Now the PM’s office is claiming credit for the prime minister for leading this war. No doubt it takes this to be a nation of fools, easily misled and unable to recognise the truth. But the statement also reveals something else: that the PML-N top leadership is past changing and can never mend its ways.
During the dharna and the long marches its spirits were down and out. The fight had gone out of it. It thus made a virtue of deferring to Gen Raheel Sharif. But something has happened lately: either some vitamin shot given by the Americans during the PM’s US visit, or the first phase of the Punjab local elections during which the PML-N has done well or Imran Khan’s discomfiture…but something seems to have happened to bring back some of the PML-N’s traditional cockiness, the readiness with which, throwing caution to the winds, it takes on army chiefs and butts its head into the thickest walls.
A month ago the computers in the PM’s office would have shook before such a statement was issued. Now we are seeing the straw lion in his element again. And this is just Nov 2015. Just wait another six months when Gen Raheel Sharif comes closer to the end of his term. The confidence of the stuffed lions will then be something to behold.
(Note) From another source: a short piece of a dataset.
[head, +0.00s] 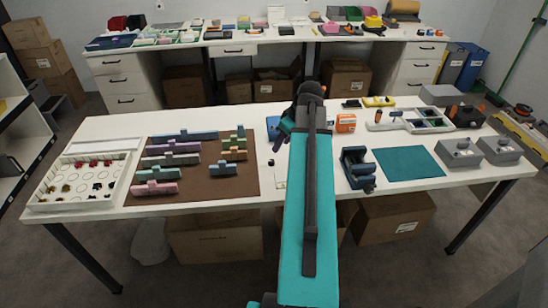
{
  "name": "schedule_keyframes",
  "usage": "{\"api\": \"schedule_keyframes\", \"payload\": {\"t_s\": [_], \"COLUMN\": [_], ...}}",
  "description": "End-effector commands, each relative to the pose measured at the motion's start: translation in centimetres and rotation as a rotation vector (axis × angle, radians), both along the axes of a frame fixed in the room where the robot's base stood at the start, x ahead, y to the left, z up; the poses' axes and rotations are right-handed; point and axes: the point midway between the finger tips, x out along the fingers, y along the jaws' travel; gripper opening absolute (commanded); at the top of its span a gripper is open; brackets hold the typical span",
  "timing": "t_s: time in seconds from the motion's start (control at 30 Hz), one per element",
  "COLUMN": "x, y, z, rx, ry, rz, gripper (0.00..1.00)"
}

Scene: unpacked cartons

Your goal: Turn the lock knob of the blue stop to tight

If the army command thinks that the PML-N government, or the political leadership as a whole, can be prodded into becoming Churchills through ISPR tweets it should soon enough learn the limits of its influence. Military exhortations will not make for better civilian governance. The civilians are into orange railway lines, etc. Terrorism will remain the military’s baby. The military must sink or swim on its own.
But the people are with the military. This is the telling combination in this survival war against extremism and terrorism: military and the people. But it is getting to be near evening time and the shadows are lengthening. And the stuffed lions are waiting to have the last laugh.